Aim of the task: From the line containing "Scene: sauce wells" through the last line of the data, return those lines exactly as written and nothing more.

++++

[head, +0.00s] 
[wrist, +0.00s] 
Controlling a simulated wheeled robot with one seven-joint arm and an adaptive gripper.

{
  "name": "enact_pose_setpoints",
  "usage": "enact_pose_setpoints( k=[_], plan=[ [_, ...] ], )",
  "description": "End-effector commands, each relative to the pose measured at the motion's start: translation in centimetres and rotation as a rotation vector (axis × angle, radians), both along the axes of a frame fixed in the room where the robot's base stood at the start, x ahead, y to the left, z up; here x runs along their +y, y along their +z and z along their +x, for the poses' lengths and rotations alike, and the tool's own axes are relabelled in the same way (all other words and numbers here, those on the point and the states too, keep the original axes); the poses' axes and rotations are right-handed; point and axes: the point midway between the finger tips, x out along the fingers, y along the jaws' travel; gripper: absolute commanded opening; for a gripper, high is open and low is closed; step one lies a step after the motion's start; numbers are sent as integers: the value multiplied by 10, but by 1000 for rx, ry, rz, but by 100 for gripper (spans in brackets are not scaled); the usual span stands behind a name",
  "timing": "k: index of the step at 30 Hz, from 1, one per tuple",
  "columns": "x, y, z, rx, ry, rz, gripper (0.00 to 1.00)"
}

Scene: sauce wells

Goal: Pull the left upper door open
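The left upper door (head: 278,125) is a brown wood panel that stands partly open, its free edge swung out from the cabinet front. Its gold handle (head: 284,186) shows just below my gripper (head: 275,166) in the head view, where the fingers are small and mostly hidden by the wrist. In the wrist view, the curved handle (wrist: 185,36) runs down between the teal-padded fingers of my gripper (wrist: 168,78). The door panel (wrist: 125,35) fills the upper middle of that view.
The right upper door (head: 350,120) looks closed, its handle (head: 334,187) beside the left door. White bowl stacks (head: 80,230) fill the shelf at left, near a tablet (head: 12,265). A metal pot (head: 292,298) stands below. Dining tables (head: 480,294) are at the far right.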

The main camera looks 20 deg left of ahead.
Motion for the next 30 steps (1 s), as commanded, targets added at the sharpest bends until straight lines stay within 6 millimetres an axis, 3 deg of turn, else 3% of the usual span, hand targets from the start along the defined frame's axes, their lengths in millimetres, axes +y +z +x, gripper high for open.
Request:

++++

Expected output:
Scene: sauce wells

Goal: Pull the left upper door open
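The left upper door (head: 278,125) is a brown wood panel that stands partly open, its free edge swung out from the cabinet front. Its gold handle (head: 284,186) shows just below my gripper (head: 275,166) in the head view, where the fingers are small and mostly hidden by the wrist. In the wrist view, the curved handle (wrist: 185,36) runs down between the teal-padded fingers of my gripper (wrist: 168,78). The door panel (wrist: 125,35) fills the upper middle of that view.
The right upper door (head: 350,120) looks closed, its handle (head: 334,187) beside the left door. White bowl stacks (head: 80,230) fill the shelf at left, near a tablet (head: 12,265). A metal pot (head: 292,298) stands below. Dining tables (head: 480,294) are at the far right.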

The main camera looks 20 deg left of ahead.
Motion for the next 30 steps (1 s), as commanded, targets added at the sharpest bends until straight lines stay within 6 millimetres an axis, 3 deg of turn, else 3% of the usual span, hand targets from the start along the defined frame's axes, their lengths in millimetres, axes +y +z +x, gripper high for open.
Request:

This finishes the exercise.